Tak musti selalu serius dan mendayu-dayu, kisah jenaka dituangkan dalam diri Cakra yang mencari jodoh. Bersama teman-teman kantor-nya, adegan-adegan kelucuan mengundang tawa segar dan menghibur. Tapi itupun tak musti selalu komedi yang muncul setiap saat. Pada akhirnya Cakra tampil dalam sosok dewasa ketika bersama dengan tokoh karakter Ayu.

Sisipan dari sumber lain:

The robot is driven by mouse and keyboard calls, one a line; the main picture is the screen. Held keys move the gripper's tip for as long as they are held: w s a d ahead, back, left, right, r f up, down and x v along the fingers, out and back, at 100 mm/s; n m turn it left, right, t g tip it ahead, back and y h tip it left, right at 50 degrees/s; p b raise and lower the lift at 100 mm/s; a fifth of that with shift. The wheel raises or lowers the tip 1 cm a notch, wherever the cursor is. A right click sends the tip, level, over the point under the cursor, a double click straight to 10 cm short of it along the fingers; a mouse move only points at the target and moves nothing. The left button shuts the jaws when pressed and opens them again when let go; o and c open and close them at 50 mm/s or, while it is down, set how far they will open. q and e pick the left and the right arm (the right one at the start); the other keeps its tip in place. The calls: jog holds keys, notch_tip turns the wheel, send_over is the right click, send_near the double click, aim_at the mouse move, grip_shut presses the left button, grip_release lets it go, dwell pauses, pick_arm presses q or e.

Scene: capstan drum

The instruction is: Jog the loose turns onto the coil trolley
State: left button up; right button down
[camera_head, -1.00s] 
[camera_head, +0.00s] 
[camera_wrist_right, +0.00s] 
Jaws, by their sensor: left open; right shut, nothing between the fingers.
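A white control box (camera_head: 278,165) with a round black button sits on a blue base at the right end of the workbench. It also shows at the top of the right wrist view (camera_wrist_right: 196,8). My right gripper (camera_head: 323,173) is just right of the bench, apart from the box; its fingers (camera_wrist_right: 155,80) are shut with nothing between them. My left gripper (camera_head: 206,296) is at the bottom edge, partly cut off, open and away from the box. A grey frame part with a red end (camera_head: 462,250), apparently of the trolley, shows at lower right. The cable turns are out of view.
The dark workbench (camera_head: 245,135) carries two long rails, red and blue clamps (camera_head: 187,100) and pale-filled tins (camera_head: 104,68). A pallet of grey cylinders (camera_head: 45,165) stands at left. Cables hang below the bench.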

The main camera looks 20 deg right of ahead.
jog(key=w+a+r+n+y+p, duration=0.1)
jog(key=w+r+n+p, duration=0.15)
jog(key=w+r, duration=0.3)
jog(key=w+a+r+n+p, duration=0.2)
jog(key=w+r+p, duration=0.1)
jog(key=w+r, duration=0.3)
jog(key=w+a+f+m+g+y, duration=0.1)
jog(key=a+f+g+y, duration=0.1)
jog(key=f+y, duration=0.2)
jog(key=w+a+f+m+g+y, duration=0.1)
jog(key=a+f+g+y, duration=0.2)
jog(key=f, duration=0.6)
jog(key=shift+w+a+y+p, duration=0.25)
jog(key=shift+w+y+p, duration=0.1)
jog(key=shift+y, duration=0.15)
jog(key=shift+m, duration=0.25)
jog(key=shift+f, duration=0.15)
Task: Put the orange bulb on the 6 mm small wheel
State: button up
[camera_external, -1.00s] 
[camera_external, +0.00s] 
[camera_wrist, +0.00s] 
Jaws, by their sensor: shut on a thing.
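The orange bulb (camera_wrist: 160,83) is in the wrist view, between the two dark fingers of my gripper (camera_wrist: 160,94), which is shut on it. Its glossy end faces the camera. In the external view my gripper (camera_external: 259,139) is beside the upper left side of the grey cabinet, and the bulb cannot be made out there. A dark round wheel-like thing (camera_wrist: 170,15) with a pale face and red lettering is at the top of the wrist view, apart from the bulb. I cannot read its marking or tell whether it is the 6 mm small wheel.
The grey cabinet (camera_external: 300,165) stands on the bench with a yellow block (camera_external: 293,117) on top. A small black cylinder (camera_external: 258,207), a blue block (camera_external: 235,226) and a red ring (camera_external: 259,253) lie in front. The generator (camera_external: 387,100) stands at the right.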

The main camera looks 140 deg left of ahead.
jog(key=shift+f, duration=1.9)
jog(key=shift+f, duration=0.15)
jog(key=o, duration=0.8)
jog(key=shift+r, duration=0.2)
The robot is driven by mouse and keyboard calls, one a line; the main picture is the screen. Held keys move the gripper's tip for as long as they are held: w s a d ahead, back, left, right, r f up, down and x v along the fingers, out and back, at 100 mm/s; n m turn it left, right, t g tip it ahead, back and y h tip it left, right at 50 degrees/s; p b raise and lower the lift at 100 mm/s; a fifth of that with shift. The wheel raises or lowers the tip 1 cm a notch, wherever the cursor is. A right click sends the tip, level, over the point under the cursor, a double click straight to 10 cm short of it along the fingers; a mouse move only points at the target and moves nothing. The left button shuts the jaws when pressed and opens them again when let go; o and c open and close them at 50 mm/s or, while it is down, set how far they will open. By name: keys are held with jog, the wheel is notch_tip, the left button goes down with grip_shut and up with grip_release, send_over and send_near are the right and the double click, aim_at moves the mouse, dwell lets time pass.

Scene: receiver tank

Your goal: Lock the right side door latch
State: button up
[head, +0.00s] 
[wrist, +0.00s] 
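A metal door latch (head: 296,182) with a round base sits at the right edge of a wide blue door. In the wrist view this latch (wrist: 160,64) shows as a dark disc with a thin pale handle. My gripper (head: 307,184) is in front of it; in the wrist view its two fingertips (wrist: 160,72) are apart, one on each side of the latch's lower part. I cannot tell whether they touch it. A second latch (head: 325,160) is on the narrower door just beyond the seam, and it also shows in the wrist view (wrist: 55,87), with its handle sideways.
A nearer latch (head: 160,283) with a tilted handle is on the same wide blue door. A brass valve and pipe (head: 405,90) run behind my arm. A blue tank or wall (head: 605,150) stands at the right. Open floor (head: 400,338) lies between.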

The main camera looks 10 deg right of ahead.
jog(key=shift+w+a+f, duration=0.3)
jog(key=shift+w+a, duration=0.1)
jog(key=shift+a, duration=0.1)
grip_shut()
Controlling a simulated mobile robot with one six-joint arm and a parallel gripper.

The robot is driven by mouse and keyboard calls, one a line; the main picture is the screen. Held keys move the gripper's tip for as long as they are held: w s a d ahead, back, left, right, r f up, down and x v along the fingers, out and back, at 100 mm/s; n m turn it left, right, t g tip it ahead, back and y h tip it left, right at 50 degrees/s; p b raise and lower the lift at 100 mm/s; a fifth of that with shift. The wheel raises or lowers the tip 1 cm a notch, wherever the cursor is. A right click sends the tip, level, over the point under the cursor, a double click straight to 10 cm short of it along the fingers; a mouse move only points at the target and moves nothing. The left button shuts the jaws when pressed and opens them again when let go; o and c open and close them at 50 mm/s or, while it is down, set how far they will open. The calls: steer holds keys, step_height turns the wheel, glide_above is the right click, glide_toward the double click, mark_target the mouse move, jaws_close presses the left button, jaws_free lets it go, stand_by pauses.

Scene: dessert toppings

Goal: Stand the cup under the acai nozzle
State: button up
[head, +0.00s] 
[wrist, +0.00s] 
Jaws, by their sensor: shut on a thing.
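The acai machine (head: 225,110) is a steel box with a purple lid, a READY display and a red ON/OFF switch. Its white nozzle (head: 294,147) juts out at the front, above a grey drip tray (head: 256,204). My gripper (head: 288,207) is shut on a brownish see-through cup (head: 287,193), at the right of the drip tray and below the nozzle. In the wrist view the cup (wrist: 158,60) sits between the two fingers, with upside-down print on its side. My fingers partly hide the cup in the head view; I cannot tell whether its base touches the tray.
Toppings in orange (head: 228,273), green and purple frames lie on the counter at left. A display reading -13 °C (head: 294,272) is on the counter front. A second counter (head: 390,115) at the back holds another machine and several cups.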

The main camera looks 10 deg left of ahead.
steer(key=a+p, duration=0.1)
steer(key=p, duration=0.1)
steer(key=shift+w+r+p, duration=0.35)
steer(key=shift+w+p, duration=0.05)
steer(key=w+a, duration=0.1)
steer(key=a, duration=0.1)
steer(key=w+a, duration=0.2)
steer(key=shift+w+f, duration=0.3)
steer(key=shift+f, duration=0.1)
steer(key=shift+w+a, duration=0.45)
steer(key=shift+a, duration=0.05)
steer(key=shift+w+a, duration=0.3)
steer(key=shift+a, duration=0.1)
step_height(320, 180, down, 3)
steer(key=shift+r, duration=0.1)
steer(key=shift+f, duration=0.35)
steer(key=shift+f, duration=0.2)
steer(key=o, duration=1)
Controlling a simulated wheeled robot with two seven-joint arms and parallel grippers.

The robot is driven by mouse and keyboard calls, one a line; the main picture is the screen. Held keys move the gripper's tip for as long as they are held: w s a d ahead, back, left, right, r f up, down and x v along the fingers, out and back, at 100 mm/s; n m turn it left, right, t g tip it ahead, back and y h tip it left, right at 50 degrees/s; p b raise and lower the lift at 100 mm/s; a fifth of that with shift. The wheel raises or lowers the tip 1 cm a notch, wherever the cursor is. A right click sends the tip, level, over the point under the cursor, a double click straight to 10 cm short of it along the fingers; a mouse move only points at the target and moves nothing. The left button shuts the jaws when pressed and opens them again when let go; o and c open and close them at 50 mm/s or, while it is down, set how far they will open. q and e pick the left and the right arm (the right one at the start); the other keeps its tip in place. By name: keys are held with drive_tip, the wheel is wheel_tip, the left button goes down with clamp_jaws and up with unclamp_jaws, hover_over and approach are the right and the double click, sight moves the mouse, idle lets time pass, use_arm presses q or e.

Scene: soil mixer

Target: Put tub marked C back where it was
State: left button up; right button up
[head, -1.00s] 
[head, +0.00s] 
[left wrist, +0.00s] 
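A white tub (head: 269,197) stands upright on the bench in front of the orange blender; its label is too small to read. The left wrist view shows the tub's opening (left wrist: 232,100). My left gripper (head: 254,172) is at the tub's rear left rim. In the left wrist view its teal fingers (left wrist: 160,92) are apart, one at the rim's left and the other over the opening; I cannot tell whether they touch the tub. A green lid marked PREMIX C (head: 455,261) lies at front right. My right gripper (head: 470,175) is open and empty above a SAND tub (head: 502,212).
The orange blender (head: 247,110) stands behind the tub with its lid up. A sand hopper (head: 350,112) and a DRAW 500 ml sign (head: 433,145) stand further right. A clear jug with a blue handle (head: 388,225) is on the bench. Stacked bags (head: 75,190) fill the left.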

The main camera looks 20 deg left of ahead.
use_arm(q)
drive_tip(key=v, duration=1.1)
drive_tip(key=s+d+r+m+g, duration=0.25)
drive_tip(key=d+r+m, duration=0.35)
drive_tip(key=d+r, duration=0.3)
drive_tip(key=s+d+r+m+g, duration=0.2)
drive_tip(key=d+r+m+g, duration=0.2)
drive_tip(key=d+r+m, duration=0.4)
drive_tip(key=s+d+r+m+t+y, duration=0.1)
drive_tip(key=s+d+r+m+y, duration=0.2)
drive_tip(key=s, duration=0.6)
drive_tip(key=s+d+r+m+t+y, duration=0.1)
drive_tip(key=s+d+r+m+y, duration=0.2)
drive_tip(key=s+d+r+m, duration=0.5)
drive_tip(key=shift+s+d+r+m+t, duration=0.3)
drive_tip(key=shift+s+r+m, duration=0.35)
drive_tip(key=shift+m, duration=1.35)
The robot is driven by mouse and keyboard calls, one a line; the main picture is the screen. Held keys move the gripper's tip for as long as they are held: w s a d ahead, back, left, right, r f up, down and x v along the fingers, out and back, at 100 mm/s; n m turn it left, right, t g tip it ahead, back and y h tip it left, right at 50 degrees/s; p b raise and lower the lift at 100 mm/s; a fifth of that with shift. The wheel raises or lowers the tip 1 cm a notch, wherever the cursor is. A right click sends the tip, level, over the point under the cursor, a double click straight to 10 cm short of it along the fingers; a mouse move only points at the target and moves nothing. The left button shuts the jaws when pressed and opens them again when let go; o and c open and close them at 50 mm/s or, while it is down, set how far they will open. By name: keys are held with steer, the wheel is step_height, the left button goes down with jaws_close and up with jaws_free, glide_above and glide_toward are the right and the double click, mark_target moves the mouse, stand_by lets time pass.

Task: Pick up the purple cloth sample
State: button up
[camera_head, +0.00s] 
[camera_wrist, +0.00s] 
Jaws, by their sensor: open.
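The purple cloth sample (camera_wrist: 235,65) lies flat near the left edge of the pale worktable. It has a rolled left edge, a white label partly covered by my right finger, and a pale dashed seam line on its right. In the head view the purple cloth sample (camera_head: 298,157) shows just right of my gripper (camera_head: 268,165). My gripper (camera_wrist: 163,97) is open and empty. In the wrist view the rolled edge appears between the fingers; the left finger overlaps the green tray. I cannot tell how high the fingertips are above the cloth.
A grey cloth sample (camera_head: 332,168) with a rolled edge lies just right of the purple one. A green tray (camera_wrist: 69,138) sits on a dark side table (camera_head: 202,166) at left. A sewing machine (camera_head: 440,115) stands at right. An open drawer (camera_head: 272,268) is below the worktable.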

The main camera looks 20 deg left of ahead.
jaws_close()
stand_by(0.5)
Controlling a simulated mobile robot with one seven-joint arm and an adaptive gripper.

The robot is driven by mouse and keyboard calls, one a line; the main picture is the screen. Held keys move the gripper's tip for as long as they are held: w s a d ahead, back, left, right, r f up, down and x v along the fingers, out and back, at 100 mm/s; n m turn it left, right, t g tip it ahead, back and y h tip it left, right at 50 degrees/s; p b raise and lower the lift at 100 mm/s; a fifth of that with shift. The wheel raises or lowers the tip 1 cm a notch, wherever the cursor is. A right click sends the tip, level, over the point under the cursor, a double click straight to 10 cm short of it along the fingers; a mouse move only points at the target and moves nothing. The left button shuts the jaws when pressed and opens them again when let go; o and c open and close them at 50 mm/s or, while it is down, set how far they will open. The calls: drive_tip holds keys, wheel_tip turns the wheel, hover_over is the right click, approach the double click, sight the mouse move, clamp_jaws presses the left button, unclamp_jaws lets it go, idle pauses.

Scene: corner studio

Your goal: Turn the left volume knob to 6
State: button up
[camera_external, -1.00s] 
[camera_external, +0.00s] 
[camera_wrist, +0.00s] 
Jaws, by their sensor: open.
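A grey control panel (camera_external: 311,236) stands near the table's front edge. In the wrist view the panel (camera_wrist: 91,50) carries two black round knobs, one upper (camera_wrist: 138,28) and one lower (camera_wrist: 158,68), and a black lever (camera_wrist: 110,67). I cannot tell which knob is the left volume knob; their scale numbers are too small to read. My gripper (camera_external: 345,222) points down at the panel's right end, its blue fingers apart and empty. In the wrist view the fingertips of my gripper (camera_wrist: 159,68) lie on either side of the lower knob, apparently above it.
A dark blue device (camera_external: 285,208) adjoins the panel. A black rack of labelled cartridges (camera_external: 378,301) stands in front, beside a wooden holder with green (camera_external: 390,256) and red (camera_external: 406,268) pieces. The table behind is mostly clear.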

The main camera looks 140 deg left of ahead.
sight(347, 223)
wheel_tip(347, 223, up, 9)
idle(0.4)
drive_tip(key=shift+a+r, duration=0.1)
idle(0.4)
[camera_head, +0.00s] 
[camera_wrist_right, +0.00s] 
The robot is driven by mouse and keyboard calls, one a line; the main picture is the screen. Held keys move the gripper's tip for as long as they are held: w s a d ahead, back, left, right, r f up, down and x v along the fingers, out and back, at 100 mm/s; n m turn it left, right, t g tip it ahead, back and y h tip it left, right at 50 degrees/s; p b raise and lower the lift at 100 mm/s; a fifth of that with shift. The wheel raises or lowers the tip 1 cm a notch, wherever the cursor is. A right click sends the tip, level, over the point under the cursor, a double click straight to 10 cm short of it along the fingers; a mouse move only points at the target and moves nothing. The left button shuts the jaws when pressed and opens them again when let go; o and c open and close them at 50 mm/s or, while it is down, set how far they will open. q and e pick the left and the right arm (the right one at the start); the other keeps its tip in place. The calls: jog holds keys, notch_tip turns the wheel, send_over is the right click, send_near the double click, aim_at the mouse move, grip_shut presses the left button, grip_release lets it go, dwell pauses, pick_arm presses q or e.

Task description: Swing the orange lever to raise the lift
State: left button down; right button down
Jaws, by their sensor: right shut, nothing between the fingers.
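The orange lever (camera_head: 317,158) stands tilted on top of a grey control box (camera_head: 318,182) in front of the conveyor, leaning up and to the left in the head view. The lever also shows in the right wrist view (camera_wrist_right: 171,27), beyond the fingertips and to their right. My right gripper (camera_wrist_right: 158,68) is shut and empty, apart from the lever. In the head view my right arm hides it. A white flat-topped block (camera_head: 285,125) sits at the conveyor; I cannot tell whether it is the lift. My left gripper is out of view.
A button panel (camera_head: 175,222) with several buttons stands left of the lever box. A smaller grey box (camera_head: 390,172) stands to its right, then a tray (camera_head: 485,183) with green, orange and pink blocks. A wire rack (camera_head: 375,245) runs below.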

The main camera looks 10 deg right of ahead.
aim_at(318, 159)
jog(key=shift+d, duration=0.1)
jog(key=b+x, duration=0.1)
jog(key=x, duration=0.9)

Adaptasi dari Novel memang selalu perjudian besar bagi dunia perfilman. Salah rumus akan menjadi bencana besar. Masih teringat dalam ingatan saya ketika Edensor dibuat ke layar lebar. Meski ada Lukman Sardi, namun film Edensor babak belur versi film-nya. Edensor sulit untuk menjadi visual berkualitas seperti novel-nya yang menarik.
Namun SBB tampil memukau dan menyentuh kalbu. Imajinasi dan pesan dari Adhitya Mulya sebagai pengarang cerita, mampu diterjemahkan oleh Monty dan segenap pemeran dalam film ini.
Terima-kasih perlu ditujukan kepada rumah produksi yang tak pelit untuk memberikan budget untuk adegan Satya dan Rissa saat tinggal di Kota Paris. Penggambaran kehidupan mereka di Kota Paris, tampil maksimal dengan pemandangan kota Eropa tersebut. Sehingga menambah kelebihan dalam film ini.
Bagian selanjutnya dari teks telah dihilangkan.